While of course the employees can find other jobs if let go, having employees creates extra stress and burden for an entrepreneur in the form of feeling responsibility for the employees and their livelihoods.

So, you need employees to grow and to make more money, but you need to make sure that they are doing what they are supposed to be doing and also not doing anything they shouldn’t. Remember how you wanted freedom and to be the boss? Was this the picture that you had in mind? I think that maybe you would have more freedom and authority teaching kindergarten.

PERSONAL BRAINSTORM

TARGET FOCUS—RISK/REWARD:

How Employees Affect Your Place on the Job-to-Business Scale

If you don’t have employees, or perhaps if you have just a few, you likely have more of a job-business than a business.
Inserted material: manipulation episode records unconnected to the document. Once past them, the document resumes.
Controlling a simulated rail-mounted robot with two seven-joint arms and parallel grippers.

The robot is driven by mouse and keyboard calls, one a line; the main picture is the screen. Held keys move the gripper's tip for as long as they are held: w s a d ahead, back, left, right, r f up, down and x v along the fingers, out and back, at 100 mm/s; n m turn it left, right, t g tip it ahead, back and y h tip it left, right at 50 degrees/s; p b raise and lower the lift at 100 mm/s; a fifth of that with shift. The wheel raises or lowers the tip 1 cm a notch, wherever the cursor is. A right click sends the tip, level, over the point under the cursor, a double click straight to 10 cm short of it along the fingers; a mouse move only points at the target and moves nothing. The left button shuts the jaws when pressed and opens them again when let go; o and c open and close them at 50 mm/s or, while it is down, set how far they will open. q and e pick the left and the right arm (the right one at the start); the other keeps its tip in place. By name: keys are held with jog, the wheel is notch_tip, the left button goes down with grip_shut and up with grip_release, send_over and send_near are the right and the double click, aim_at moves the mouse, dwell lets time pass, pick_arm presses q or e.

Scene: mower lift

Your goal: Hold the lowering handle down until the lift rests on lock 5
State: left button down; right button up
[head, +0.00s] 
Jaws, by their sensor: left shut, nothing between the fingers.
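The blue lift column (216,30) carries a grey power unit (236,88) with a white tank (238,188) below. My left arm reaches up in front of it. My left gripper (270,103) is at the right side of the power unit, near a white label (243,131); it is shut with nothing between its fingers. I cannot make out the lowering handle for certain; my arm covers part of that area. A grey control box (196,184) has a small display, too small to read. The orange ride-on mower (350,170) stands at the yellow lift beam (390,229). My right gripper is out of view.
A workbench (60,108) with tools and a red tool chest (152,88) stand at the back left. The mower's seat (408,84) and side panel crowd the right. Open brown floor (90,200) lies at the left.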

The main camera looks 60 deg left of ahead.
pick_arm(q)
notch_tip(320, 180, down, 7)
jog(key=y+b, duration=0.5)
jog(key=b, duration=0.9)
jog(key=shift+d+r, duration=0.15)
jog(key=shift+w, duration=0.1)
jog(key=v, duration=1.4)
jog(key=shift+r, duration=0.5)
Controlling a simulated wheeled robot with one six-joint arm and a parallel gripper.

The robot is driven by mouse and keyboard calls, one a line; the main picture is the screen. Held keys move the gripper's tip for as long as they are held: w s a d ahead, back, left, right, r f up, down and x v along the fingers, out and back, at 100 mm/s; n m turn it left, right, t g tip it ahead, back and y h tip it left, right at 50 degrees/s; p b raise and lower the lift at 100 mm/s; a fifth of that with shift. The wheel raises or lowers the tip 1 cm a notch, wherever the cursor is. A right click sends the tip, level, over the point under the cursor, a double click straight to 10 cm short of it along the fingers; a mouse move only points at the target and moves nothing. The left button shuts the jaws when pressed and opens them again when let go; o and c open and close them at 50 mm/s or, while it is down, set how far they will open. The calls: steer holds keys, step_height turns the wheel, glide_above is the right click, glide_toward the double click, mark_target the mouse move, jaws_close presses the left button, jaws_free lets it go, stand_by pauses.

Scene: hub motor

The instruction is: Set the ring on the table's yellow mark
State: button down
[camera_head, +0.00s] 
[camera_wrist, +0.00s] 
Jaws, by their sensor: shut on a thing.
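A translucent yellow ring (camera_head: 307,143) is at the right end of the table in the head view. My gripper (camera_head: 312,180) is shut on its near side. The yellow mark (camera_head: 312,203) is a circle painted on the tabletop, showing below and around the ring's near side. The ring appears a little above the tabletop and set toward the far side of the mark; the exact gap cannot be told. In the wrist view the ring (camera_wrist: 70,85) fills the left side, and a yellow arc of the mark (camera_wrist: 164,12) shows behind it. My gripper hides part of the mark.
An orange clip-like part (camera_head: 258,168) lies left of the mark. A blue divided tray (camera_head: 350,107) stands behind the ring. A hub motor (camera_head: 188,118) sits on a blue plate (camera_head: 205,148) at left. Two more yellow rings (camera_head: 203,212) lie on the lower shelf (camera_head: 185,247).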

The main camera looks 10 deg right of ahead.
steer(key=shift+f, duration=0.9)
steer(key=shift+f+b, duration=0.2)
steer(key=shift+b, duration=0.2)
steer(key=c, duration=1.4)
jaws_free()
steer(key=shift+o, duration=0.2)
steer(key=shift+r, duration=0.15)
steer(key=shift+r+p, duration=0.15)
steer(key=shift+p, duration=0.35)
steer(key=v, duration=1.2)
Think about the following:

  1. What are the benefits, issues, and risks of having employees?
  2. If you plan to have employees, when do you plan to bring them on board?
  3. What needs to be in place before you can take on any employees?

If you conclude that you don’t want to take on employees in the near future, consider:

  1. What limitations does the absence of employees create for your business?
  2. Have you pigeon-holed yourself into a job-business instead of a business?
  3. What additional risks and rewards do you have from a job-business versus a business?
  4. Are the risks of creating the job-business worth the potential benefits?

Your plans to hire employees or not will affect what type of a business you have and add additional risks, issues, or rewards to your Entrepreneur Equation that you must consider.